EXTRACTED MATERIAL:
+++

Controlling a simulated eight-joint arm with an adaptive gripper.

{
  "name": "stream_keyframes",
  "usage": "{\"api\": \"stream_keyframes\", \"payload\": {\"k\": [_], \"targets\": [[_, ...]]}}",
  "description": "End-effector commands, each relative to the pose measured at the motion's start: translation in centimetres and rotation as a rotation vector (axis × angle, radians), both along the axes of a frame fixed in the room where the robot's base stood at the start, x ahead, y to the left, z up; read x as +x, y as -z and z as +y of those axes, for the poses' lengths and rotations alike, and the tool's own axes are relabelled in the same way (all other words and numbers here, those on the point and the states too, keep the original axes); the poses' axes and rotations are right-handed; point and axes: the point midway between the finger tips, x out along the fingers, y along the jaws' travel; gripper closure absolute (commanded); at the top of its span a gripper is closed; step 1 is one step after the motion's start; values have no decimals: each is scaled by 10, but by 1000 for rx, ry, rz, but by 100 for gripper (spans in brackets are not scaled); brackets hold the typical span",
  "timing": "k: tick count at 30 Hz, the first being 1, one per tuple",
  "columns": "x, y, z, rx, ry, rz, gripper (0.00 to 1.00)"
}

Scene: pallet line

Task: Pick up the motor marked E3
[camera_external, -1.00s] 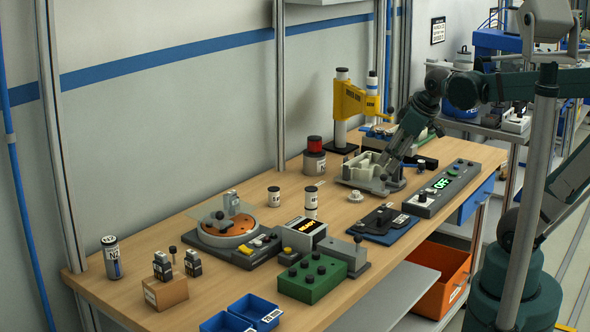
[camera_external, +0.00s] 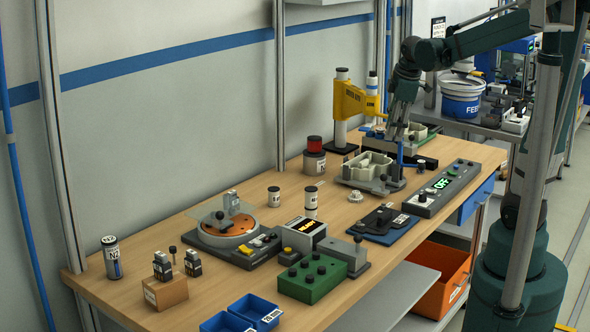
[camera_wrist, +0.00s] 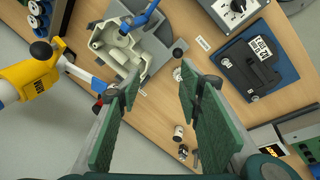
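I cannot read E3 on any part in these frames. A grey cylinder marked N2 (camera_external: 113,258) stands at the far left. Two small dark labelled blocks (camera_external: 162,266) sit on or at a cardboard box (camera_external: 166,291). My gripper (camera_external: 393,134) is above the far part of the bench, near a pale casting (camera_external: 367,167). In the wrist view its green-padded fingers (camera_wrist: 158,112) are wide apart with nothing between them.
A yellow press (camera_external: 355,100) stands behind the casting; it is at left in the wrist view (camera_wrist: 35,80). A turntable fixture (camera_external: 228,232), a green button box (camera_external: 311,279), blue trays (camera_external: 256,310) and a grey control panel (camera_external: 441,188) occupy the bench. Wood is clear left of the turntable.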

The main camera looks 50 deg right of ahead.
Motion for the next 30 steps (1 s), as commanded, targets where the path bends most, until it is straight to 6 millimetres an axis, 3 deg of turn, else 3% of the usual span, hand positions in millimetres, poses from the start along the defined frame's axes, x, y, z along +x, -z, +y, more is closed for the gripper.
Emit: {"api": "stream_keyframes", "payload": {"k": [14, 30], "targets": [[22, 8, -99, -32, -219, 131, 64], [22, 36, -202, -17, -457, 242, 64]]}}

+++

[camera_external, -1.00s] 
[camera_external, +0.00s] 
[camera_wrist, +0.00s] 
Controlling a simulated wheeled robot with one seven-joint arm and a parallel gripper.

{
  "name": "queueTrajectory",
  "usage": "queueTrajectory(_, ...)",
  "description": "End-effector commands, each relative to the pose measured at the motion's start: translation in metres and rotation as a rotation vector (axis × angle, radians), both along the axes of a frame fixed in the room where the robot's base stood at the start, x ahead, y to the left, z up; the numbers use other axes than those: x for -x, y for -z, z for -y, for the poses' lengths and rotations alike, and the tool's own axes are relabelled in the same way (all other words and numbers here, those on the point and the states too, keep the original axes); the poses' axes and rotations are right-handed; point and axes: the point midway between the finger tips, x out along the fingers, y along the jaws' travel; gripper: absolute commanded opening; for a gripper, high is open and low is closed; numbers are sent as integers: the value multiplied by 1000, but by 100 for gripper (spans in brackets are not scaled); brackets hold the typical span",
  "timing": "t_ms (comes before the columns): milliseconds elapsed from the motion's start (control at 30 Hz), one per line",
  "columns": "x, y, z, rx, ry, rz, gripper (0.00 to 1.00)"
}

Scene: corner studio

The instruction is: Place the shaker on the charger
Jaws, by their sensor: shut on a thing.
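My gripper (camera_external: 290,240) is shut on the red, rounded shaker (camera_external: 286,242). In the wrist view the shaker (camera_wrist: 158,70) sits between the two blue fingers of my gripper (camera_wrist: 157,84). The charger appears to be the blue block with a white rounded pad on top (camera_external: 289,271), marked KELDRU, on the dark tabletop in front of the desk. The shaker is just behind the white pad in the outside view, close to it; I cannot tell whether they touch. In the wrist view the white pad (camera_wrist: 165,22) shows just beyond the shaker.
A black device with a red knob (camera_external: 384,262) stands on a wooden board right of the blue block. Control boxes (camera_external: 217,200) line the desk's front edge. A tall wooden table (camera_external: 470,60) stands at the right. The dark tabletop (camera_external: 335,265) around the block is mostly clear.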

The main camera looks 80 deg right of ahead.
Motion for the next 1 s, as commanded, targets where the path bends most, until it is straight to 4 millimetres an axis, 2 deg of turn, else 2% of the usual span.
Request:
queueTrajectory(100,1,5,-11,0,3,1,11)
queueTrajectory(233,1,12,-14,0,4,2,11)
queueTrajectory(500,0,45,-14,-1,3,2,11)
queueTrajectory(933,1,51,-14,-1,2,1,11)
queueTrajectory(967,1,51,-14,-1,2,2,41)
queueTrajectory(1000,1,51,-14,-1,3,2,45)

+++

THE TASK: Extract every line that has the string "Scene" in it.

THE RESPONSE:
Scene: pallet line
Scene: corner studio

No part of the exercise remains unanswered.